__INFORMATION SHOWN__:

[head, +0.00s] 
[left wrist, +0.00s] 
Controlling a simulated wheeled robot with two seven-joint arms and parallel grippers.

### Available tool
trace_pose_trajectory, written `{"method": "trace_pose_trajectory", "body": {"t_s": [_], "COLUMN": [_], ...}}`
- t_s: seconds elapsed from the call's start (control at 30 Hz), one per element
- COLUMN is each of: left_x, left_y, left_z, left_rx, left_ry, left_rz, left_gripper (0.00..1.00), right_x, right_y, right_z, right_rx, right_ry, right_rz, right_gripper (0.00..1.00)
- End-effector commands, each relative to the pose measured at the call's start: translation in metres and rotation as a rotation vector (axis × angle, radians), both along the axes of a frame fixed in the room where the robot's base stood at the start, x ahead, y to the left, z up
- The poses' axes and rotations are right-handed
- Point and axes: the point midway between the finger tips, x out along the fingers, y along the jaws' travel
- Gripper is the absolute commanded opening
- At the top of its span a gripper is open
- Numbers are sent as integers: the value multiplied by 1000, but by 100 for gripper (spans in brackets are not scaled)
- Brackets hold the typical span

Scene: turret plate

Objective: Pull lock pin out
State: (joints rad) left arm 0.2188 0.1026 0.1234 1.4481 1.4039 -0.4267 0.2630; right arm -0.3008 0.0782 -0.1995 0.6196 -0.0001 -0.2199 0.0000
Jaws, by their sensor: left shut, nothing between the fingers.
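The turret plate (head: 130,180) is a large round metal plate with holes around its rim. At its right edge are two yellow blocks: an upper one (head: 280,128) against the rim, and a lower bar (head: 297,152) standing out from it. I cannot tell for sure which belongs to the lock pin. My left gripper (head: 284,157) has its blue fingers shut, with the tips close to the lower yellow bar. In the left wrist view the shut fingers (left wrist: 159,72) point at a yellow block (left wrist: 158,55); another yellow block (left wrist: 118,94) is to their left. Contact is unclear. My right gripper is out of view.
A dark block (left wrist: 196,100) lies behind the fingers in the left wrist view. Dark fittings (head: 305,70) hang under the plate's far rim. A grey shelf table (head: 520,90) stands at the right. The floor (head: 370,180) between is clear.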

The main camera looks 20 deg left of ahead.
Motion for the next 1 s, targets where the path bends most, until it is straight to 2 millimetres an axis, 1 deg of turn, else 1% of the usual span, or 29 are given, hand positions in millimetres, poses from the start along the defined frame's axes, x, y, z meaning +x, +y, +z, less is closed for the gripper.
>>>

__TASK TO CARRY OUT__:
Print the listing above from its first line through the line with "State: (joints rad)", and stop there.

__IN RESPONSE__:
[head, +0.00s] 
[left wrist, +0.00s] 
Controlling a simulated wheeled robot with two seven-joint arms and parallel grippers.

### Available tool
trace_pose_trajectory, written `{"method": "trace_pose_trajectory", "body": {"t_s": [_], "COLUMN": [_], ...}}`
- t_s: seconds elapsed from the call's start (control at 30 Hz), one per element
- COLUMN is each of: left_x, left_y, left_z, left_rx, left_ry, left_rz, left_gripper (0.00..1.00), right_x, right_y, right_z, right_rx, right_ry, right_rz, right_gripper (0.00..1.00)
- End-effector commands, each relative to the pose measured at the call's start: translation in metres and rotation as a rotation vector (axis × angle, radians), both along the axes of a frame fixed in the room where the robot's base stood at the start, x ahead, y to the left, z up
- The poses' axes and rotations are right-handed
- Point and axes: the point midway between the finger tips, x out along the fingers, y along the jaws' travel
- Gripper is the absolute commanded opening
- At the top of its span a gripper is open
- Numbers are sent as integers: the value multiplied by 1000, but by 100 for gripper (spans in brackets are not scaled)
- Brackets hold the typical span

Scene: turret plate

Objective: Pull lock pin out
State: (joints rad) left arm 0.2188 0.1026 0.1234 1.4481 1.4039 -0.4267 0.2630; right arm -0.3008 0.0782 -0.1995 0.6196 -0.0001 -0.2199 0.0000

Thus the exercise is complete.